Despite the Trump administration’s upcoming rollback of certain RMP provisions, facilities should be keenly aware of continued enforcement of these CAA provisions. The EPA’s extremely broad interpretation of these provisions means that practically all processes utilizing potentially dangerous chemicals could presumably be subject to at least one program. As such, facility personnel should ensure that they have adequately determined the industry standards applicable to their facilities, processes, chemicals and/or equipment, as well as documented compliance with those standards

Facilities also should not automatically assume that compliance with the OSH Act PSM provisions satisfy their obligations under the RMP regulations or vice versa. In order to ensure compliance with both programs, in-house environmental and workplace safety professionals should coordinate their efforts in order to identify processes subject to each program and specifically confirm compliance with the requirements of both.

Most importantly, every inspection that is linked to these provisions should be taken very seriously. Many company-wide enforcement actions started with a release or inspection at one facility that then spilled over to others. Given the similarities between the CAA and OSH Act, facts collected by one agency can be relevant to the other. The results of an OSHA inspection may therefore be used by the EPA to bring much more substantial fines than those authorized under the OSH Act.

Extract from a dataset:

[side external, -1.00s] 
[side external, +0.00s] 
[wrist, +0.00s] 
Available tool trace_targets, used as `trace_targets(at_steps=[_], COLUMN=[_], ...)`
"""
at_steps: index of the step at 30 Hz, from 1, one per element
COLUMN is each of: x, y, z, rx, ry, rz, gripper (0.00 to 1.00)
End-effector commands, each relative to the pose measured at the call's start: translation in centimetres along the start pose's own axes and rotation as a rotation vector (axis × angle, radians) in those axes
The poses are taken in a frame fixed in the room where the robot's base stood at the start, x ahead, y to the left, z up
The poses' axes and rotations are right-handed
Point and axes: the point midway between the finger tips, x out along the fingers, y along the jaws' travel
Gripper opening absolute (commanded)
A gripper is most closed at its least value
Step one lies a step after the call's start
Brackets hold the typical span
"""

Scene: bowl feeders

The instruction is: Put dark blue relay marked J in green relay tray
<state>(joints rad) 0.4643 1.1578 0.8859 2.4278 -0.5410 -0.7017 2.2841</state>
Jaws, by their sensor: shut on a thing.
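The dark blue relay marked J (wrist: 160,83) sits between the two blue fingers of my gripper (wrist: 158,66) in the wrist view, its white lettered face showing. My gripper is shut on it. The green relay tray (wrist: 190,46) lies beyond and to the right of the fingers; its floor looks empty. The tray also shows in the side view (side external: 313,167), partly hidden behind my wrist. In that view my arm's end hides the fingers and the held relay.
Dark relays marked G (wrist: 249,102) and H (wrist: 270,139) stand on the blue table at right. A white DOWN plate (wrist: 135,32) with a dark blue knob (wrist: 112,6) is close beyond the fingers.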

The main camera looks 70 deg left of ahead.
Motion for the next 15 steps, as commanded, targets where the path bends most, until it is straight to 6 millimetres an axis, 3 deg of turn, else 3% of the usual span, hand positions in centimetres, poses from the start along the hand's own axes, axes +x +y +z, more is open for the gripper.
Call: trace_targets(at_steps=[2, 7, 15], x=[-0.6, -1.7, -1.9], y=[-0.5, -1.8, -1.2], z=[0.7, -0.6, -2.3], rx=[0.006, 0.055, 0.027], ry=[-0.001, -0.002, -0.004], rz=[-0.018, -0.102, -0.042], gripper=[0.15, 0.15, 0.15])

Also, according to the EPA’s enforcement policy, it may use past CAA RMP or GDC violations against a company to increase penalties in subsequent CAA RMP and GDC enforcement actions. Relatively minor violations under these provisions could therefore have major repercussions in future enforcement actions. In order to avoid these issues, companies should carefully evaluate the applicability of these regulations and ensure that RMP/GDC requirements are part of their compliance programs.